Output the records. Match them exactly.

(Records for this exercise)
# # # # #

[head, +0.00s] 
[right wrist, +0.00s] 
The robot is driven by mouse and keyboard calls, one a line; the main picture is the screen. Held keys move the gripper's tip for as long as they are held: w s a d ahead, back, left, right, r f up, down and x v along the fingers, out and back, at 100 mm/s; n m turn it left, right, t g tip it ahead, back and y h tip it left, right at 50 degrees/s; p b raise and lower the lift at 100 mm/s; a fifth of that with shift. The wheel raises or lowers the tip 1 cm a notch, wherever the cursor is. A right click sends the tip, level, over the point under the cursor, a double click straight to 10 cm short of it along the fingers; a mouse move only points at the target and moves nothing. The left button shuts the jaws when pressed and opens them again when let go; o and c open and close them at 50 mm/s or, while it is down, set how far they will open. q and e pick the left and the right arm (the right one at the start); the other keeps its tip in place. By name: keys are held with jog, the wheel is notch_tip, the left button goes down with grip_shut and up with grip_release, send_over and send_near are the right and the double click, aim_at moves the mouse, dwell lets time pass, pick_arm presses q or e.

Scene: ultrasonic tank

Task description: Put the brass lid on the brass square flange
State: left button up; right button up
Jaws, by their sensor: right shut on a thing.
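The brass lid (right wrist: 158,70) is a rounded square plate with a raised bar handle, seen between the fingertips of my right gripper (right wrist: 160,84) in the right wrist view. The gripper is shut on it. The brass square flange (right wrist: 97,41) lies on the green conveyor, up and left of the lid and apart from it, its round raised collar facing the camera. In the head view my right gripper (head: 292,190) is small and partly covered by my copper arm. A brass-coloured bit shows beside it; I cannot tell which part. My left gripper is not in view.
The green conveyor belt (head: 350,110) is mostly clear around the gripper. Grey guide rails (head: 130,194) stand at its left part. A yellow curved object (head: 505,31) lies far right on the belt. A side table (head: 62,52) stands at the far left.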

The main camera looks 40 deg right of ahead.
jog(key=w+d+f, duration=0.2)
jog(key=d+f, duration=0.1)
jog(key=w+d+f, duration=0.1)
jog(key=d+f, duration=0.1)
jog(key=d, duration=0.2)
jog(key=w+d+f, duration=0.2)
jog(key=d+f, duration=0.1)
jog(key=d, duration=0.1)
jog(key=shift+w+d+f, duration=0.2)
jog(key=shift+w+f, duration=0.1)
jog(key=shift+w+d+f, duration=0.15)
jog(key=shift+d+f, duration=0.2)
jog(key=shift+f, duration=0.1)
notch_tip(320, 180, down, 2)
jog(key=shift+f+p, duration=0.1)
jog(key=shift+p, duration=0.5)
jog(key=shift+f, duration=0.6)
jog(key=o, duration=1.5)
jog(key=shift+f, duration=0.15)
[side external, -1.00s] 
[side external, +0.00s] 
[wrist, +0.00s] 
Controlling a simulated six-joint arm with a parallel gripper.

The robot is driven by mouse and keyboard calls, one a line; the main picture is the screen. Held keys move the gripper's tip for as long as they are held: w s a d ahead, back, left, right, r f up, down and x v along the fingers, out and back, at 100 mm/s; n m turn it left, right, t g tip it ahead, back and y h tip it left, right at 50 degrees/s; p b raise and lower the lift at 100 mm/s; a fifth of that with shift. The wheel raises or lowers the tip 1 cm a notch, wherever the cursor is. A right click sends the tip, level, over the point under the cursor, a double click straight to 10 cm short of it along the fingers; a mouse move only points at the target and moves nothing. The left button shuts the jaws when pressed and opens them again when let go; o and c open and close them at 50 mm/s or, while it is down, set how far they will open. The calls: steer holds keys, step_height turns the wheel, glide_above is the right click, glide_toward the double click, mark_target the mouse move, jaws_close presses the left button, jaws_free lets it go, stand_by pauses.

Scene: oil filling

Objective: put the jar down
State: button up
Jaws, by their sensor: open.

# # # # #

(Exercise output)
[head, +0.00s] 
[right wrist, +0.00s] 
The robot is driven by mouse and keyboard calls, one a line; the main picture is the screen. Held keys move the gripper's tip for as long as they are held: w s a d ahead, back, left, right, r f up, down and x v along the fingers, out and back, at 100 mm/s; n m turn it left, right, t g tip it ahead, back and y h tip it left, right at 50 degrees/s; p b raise and lower the lift at 100 mm/s; a fifth of that with shift. The wheel raises or lowers the tip 1 cm a notch, wherever the cursor is. A right click sends the tip, level, over the point under the cursor, a double click straight to 10 cm short of it along the fingers; a mouse move only points at the target and moves nothing. The left button shuts the jaws when pressed and opens them again when let go; o and c open and close them at 50 mm/s or, while it is down, set how far they will open. q and e pick the left and the right arm (the right one at the start); the other keeps its tip in place. By name: keys are held with jog, the wheel is notch_tip, the left button goes down with grip_shut and up with grip_release, send_over and send_near are the right and the double click, aim_at moves the mouse, dwell lets time pass, pick_arm presses q or e.

Scene: ultrasonic tank

Task description: Put the brass lid on the brass square flange
State: left button up; right button up
Jaws, by their sensor: right shut on a thing.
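The brass lid (right wrist: 158,70) is a rounded square plate with a raised bar handle, seen between the fingertips of my right gripper (right wrist: 160,84) in the right wrist view. The gripper is shut on it. The brass square flange (right wrist: 97,41) lies on the green conveyor, up and left of the lid and apart from it, its round raised collar facing the camera. In the head view my right gripper (head: 292,190) is small and partly covered by my copper arm. A brass-coloured bit shows beside it; I cannot tell which part. My left gripper is not in view.
The green conveyor belt (head: 350,110) is mostly clear around the gripper. Grey guide rails (head: 130,194) stand at its left part. A yellow curved object (head: 505,31) lies far right on the belt. A side table (head: 62,52) stands at the far left.

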The main camera looks 40 deg right of ahead.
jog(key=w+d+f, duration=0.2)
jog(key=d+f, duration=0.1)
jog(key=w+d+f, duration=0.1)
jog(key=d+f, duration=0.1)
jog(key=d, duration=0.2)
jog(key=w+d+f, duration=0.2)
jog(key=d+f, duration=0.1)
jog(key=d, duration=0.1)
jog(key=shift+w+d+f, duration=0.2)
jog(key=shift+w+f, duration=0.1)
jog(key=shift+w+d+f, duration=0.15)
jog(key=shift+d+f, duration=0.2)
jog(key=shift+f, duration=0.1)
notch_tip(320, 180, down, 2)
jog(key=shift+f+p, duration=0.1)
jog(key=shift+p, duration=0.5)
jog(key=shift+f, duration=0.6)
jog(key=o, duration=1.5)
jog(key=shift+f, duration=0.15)
[side external, -1.00s] 
[side external, +0.00s] 
[wrist, +0.00s] 
Controlling a simulated six-joint arm with a parallel gripper.

The robot is driven by mouse and keyboard calls, one a line; the main picture is the screen. Held keys move the gripper's tip for as long as they are held: w s a d ahead, back, left, right, r f up, down and x v along the fingers, out and back, at 100 mm/s; n m turn it left, right, t g tip it ahead, back and y h tip it left, right at 50 degrees/s; p b raise and lower the lift at 100 mm/s; a fifth of that with shift. The wheel raises or lowers the tip 1 cm a notch, wherever the cursor is. A right click sends the tip, level, over the point under the cursor, a double click straight to 10 cm short of it along the fingers; a mouse move only points at the target and moves nothing. The left button shuts the jaws when pressed and opens them again when let go; o and c open and close them at 50 mm/s or, while it is down, set how far they will open. The calls: steer holds keys, step_height turns the wheel, glide_above is the right click, glide_toward the double click, mark_target the mouse move, jaws_close presses the left button, jaws_free lets it go, stand_by pauses.

Scene: oil filling

Objective: put the jar down
State: button up
Jaws, by their sensor: open.

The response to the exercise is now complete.